■ WHAT YOU HAVE TO DO:
Pull out every line containing the string "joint".

▼

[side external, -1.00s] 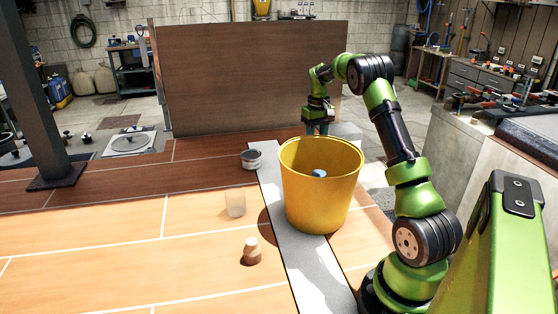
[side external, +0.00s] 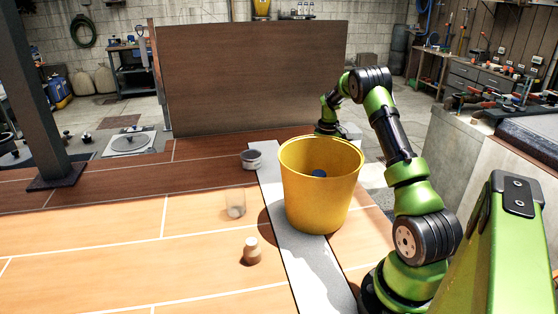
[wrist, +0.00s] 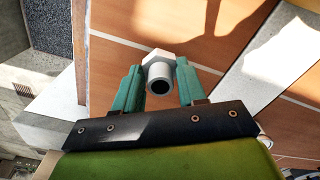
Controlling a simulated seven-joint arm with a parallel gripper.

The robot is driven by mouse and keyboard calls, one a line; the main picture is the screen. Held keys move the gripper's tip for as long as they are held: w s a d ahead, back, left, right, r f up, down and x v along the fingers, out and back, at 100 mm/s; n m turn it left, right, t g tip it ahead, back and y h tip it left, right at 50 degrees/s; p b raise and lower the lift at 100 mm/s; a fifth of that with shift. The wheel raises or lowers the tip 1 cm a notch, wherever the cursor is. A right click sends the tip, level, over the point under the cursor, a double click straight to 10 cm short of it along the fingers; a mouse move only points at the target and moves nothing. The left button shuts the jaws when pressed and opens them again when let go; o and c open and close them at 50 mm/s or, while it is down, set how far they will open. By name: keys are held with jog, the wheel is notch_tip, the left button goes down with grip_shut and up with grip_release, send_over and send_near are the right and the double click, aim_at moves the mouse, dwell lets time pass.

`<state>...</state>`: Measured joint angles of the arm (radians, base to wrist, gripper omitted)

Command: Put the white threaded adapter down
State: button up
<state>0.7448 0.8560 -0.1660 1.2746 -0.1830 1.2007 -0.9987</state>
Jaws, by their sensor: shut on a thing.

▲

■ WRITTEN SOLUTION:
Controlling a simulated seven-joint arm with a parallel gripper.
`<state>...</state>`: Measured joint angles of the arm (radians, base to wrist, gripper omitted)

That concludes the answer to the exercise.